**Your task:**
Below are records; quote them exactly from the first line through the line that contains "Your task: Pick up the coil".

**Dataset:**
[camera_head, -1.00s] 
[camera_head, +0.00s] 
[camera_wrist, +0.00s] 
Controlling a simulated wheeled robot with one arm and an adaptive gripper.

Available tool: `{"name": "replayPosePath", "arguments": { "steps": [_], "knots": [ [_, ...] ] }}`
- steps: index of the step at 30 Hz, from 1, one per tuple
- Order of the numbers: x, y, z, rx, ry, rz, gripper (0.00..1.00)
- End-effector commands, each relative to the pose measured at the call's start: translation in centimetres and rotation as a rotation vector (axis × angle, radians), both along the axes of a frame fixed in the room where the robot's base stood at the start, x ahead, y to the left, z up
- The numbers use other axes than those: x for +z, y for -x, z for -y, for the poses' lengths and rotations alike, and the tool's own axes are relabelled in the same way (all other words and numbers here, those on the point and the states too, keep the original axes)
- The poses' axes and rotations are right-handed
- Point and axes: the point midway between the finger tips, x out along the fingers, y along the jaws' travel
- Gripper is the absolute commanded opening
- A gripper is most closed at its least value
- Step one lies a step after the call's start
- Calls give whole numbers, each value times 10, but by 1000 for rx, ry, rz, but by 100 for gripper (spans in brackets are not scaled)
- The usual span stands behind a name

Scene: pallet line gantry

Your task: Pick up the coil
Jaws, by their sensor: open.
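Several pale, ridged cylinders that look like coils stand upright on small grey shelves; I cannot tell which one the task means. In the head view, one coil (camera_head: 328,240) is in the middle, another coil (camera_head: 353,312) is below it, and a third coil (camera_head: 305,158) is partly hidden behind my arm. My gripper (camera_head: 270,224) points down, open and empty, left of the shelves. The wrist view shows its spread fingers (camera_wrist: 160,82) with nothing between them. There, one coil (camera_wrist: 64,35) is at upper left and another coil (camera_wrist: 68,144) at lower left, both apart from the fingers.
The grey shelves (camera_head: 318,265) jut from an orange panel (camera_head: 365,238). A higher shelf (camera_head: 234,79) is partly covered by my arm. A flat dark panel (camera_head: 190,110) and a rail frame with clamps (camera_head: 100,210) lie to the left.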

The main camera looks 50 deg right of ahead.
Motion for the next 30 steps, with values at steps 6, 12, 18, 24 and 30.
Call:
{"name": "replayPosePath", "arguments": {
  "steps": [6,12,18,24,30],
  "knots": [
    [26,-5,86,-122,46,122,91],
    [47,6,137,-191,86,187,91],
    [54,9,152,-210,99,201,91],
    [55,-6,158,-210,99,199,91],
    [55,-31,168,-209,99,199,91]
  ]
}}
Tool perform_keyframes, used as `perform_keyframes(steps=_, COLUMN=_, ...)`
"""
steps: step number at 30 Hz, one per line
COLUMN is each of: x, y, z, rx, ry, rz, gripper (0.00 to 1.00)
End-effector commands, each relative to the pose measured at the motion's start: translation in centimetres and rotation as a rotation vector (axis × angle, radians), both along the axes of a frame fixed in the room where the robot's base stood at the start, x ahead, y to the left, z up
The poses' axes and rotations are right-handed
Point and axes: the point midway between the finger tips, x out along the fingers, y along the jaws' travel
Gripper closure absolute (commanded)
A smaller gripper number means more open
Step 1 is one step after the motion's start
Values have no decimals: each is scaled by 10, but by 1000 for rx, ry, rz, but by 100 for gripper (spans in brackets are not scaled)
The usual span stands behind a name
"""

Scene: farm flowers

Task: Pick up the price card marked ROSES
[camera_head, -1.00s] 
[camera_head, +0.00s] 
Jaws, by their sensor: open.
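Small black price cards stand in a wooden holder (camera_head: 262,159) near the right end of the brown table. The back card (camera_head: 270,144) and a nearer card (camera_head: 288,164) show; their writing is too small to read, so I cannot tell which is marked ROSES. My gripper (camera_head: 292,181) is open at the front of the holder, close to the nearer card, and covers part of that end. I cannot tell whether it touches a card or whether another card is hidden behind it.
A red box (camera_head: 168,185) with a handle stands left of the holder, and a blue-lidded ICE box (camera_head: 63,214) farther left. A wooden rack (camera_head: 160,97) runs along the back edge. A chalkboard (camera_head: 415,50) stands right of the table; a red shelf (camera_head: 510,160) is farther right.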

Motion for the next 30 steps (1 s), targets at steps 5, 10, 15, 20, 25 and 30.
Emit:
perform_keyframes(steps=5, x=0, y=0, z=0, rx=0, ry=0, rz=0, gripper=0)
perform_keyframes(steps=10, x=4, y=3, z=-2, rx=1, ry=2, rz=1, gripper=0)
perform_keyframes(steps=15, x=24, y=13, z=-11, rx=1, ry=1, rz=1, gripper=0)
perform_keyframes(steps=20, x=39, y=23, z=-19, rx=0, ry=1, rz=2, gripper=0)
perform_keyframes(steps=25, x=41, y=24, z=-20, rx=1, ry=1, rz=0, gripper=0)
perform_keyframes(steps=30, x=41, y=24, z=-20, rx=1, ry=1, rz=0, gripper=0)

**Response to this task:**
[camera_head, -1.00s] 
[camera_head, +0.00s] 
[camera_wrist, +0.00s] 
Controlling a simulated wheeled robot with one arm and an adaptive gripper.

Available tool: `{"name": "replayPosePath", "arguments": { "steps": [_], "knots": [ [_, ...] ] }}`
- steps: index of the step at 30 Hz, from 1, one per tuple
- Order of the numbers: x, y, z, rx, ry, rz, gripper (0.00..1.00)
- End-effector commands, each relative to the pose measured at the call's start: translation in centimetres and rotation as a rotation vector (axis × angle, radians), both along the axes of a frame fixed in the room where the robot's base stood at the start, x ahead, y to the left, z up
- The numbers use other axes than those: x for +z, y for -x, z for -y, for the poses' lengths and rotations alike, and the tool's own axes are relabelled in the same way (all other words and numbers here, those on the point and the states too, keep the original axes)
- The poses' axes and rotations are right-handed
- Point and axes: the point midway between the finger tips, x out along the fingers, y along the jaws' travel
- Gripper is the absolute commanded opening
- A gripper is most closed at its least value
- Step one lies a step after the call's start
- Calls give whole numbers, each value times 10, but by 1000 for rx, ry, rz, but by 100 for gripper (spans in brackets are not scaled)
- The usual span stands behind a name

Scene: pallet line gantry

Your task: Pick up the coil

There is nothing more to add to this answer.